Le rassurer, quand même, par instinct, par habitude, hurlant sous les déflagrations. Le serrer contre soi, le panser de caresses.
Imaginer les ravages de la guerre dans son esprit qui aura vieilli, en quelques jours, de plusieurs siècles. Qu’en ressent-il ? Comment se représente-t-il ceux qui lâchent ces monstres de feu ? Quelles pensées traversent les gravats de son âme ? Terreur ? Vengeance ? Hébétude ?
Se résoudre à le laisser dans un coin, prostré, pour rassembler à la hâte quelques affaires : le pain qui reste (s’il en reste), un peu d’eau. Ah non, les conduites sont explosées, plus d’eau potable. Il va falloir courir au hasard des rues pour désaltérer sa gorge desséchée, déjà.

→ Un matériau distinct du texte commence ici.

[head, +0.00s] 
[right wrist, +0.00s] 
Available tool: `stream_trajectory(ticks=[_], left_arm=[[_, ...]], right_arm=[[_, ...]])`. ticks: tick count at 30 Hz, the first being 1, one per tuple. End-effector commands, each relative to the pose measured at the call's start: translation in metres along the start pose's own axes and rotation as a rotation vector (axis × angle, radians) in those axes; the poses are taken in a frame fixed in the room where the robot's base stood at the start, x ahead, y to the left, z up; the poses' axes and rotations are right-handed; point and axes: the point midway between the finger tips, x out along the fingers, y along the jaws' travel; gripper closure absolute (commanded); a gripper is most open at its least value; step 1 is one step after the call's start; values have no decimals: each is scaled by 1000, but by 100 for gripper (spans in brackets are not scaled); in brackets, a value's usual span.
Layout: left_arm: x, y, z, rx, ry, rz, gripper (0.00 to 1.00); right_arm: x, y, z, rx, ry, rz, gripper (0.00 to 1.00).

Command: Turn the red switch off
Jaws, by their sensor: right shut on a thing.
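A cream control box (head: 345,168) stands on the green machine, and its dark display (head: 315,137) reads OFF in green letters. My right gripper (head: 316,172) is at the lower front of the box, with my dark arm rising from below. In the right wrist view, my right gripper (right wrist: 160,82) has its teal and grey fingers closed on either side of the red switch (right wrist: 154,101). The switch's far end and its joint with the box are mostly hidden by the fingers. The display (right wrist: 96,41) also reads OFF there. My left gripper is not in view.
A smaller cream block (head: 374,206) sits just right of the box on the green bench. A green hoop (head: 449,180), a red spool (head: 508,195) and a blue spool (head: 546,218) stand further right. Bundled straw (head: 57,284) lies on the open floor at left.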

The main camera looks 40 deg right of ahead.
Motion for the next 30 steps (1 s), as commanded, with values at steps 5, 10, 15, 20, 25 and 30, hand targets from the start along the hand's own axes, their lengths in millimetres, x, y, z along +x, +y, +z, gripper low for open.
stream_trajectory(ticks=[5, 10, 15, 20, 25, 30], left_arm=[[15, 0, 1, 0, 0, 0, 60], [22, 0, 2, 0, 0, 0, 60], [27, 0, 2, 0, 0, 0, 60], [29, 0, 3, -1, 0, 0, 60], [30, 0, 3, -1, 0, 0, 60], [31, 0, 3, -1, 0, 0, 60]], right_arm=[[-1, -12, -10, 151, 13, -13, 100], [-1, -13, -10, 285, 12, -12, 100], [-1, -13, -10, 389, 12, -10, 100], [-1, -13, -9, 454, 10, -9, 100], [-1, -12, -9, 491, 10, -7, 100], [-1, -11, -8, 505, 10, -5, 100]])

Quelques vêtements. Pas trop pour ne pas s’encombrer et ralentir sa fuite.
Le calmer. Lui donner des raisons. Lui expliquer l’inexplicable. « Ca va passer. » Un jour, ce sera calme. Un jour, la paix sera. « C’est quoi, la paix ? » Difficile de répondre. Depuis soixante ans de guerre, la mère pas plus que le fils ne savent à quoi ça ressemble. Un mythe parmi d'autres, probablement.
Il a faim. Il ne pleure plus. Il n’en a plus la force.
D’autres bombes s’abattent. Des murs s’effondrent. Du sang salit son visage encore beau, malgré la misère. Où, où est-il blessé ? Vite, vite, savoir où. Sur son front, un éclat. Peu profond, heureusement. Fulgurant soulagement. Mais il gémit. Il a mal. Au ventre, montre-t-il de ses mains qui se serrent. Et le calvaire, le vrai, commence. « Un paquet hurlant de souffrances intolérables »* . Chercher, éperdument, ce qui pourrait ressembler à un médecin. L’hôpital est en ruines, et dans le campement précaire où les soins sont donnés, cela fait longtemps qu’il n’y a plus ni anesthésiques, ni désinfectants, ni rien. Amputations à vif, plaies purulentes, agonies sans fin. C’est beau, un embargo.
* (Erich Maria Remarque, A l’Ouest rien de nouveau)
A des milliers de kilomètres de là, les marchands d’armes se frottent les mains. Encore de bien beaux bénéfices en perspective. C’est chouette quand même, tous ces gens qui se tapent dessus sur commande. Rien de plus facile à attiser que la haine. Et le pire, c’est qu’ils y croient, ces pantins tueurs, à la cause qu’on leur agite sous le nez comme un chiffon rouge sous le museau du taureau.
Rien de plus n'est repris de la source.